━━━━━ RECORDED INFORMATION

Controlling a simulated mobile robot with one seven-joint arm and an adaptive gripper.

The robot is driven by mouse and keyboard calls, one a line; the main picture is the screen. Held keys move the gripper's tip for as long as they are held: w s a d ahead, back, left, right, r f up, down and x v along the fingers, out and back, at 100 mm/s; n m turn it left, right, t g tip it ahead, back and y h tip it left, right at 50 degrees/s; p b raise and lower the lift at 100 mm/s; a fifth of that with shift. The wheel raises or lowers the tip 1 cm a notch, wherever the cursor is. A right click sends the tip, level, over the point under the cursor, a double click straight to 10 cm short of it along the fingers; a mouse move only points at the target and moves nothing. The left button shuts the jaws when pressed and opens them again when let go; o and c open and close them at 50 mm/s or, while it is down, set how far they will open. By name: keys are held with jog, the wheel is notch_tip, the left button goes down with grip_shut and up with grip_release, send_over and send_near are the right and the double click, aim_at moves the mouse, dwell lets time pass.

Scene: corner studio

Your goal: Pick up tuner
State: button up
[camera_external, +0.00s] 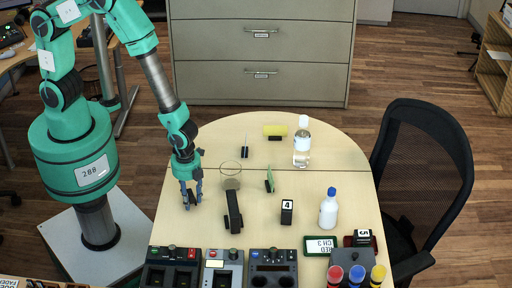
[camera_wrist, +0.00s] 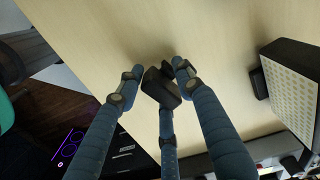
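A small black object that looks like the tuner (camera_wrist: 161,87) is on the light wooden table between my fingertips in the wrist view. Its shape is blocky, with a darker clip-like part at its upper right. My gripper (camera_wrist: 158,70) has its blue fingers spread around it, one on each side and one below. The fingertips are close to it, and I cannot tell whether they touch. In the external view my gripper (camera_external: 191,204) points down at the table's left side, and the fingers mostly hide the object.
A black upright panel device (camera_external: 234,212) stands just right of my gripper; its lit-dot face (camera_wrist: 292,82) shows in the wrist view. A numbered black block (camera_external: 287,212), a white bottle (camera_external: 328,209) and a clear bottle (camera_external: 302,146) stand farther right. Control boxes (camera_external: 222,270) line the front edge.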

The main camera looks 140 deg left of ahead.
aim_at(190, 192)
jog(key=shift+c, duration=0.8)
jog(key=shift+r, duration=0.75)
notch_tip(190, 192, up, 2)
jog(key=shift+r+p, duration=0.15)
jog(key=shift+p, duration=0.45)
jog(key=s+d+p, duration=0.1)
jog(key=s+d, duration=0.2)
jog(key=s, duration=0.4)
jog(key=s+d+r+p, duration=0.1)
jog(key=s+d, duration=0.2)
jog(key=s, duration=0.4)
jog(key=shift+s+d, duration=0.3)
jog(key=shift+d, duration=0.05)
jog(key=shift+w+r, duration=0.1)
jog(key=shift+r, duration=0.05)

━━━━━━━━━━

* [YOUR GOAL]: Check each line above for the string "robot" and show the ones that have it.

* [EXERCISE ANSWER]:
Controlling a simulated mobile robot with one seven-joint arm and an adaptive gripper.
The robot is driven by mouse and keyboard calls, one a line; the main picture is the screen. Held keys move the gripper's tip for as long as they are held: w s a d ahead, back, left, right, r f up, down and x v along the fingers, out and back, at 100 mm/s; n m turn it left, right, t g tip it ahead, back and y h tip it left, right at 50 degrees/s; p b raise and lower the lift at 100 mm/s; a fifth of that with shift. The wheel raises or lowers the tip 1 cm a notch, wherever the cursor is. A right click sends the tip, level, over the point under the cursor, a double click straight to 10 cm short of it along the fingers; a mouse move only points at the target and moves nothing. The left button shuts the jaws when pressed and opens them again when let go; o and c open and close them at 50 mm/s or, while it is down, set how far they will open. By name: keys are held with jog, the wheel is notch_tip, the left button goes down with grip_shut and up with grip_release, send_over and send_near are the right and the double click, aim_at moves the mouse, dwell lets time pass.

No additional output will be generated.